Around 1189 – 1200 this street was called a variety of names including Holmersye, Holmereseye, Holmeresheye and Holmershe. A Geoffrey de Holmereseye was mentioned in 1285and it became Le Holmesheye, Holmseye Way,and Holmeshey medwe from 1390 –1401. In 1538-40 it was called Holmesey and Holmsey Green, Holmsey meade and Homsey Field in 1574. It was just called Holmsey in 1589 and Holmsey Green and Holmsey Field in 1812. The name possibly derived from the Old English hol+mersc/mere+eg which was an island by or near the marsh /mere in the hollow. Lambholm which is now Lamble Close may have been named after Maurice de Lambholm. He was married to Agnes.This name lasted from 1189 –1285. It then becames Lamhom or Lamholm felde from 1390-1401, Lambholme Lynches from 1409-10 and Lambhome, or Lambholme Furlong by 1574. It then went on to be called Lambholm in 1616, an e was added to the name in 1651 and Lambholm Close in 1725. Around 1963 when Clements Way’s housing and the adjoining estate was built the road through it was called Lamble Close. The name is from the Old English lamb+ Old Norse holmr which means an isle or meadow.

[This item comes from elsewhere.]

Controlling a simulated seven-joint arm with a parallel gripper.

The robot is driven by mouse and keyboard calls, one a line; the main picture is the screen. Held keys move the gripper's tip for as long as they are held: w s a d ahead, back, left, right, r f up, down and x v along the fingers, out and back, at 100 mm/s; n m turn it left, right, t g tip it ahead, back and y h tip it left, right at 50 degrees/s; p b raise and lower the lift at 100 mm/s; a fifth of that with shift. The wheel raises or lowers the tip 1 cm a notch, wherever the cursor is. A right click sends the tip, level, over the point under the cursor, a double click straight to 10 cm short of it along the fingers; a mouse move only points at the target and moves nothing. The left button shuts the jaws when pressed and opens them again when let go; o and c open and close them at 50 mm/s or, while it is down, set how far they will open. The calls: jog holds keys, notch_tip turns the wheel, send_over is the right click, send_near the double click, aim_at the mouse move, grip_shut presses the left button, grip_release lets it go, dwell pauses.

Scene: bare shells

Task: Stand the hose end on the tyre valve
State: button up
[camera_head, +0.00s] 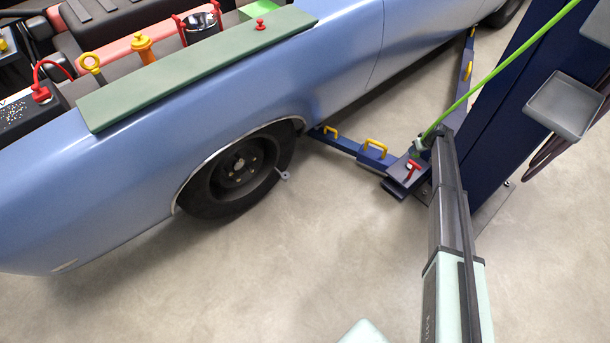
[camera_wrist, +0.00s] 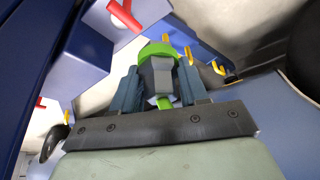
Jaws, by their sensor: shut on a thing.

This area of Beck Row was called Le Stoke, Stokefeld, Stokelode, Stokmedwe, Stokpath, Stokepatheshende from 1390-1401, Stokepathe from 1538-40, Stock furlong, Stocke greene,Stockpath, Stoke green Common, Stoking Lane by 1534. In 1590 it was called Stocke meadowe and Stacklode in 1636. This changed to Stoc Load in 1789 and then Stock Green and Stocks Corner in 1812. The word is from the Old English stoc which means place, secondary or outlying settlement.
This street in Beck Row was once called Wyldweye from 1390-1401, then Wildstreete in 1574. It became Wild Street in 1783, Wildstreet in 1812 and Wild Street in 1836. The word means Wild’s Street possibly after a Robert le Wylde who lived in Mildenhall in 1285. Wildmere Farm and Lane is documented in 1574 as is Wildmere Drove in 1812. The word means Wild’s mere. These subsidiary hamlets were arranged in three zones called watches and were named after Beck Row, Holywell Row and West Row. The term may refer to arrangements for watching the sheep flocks.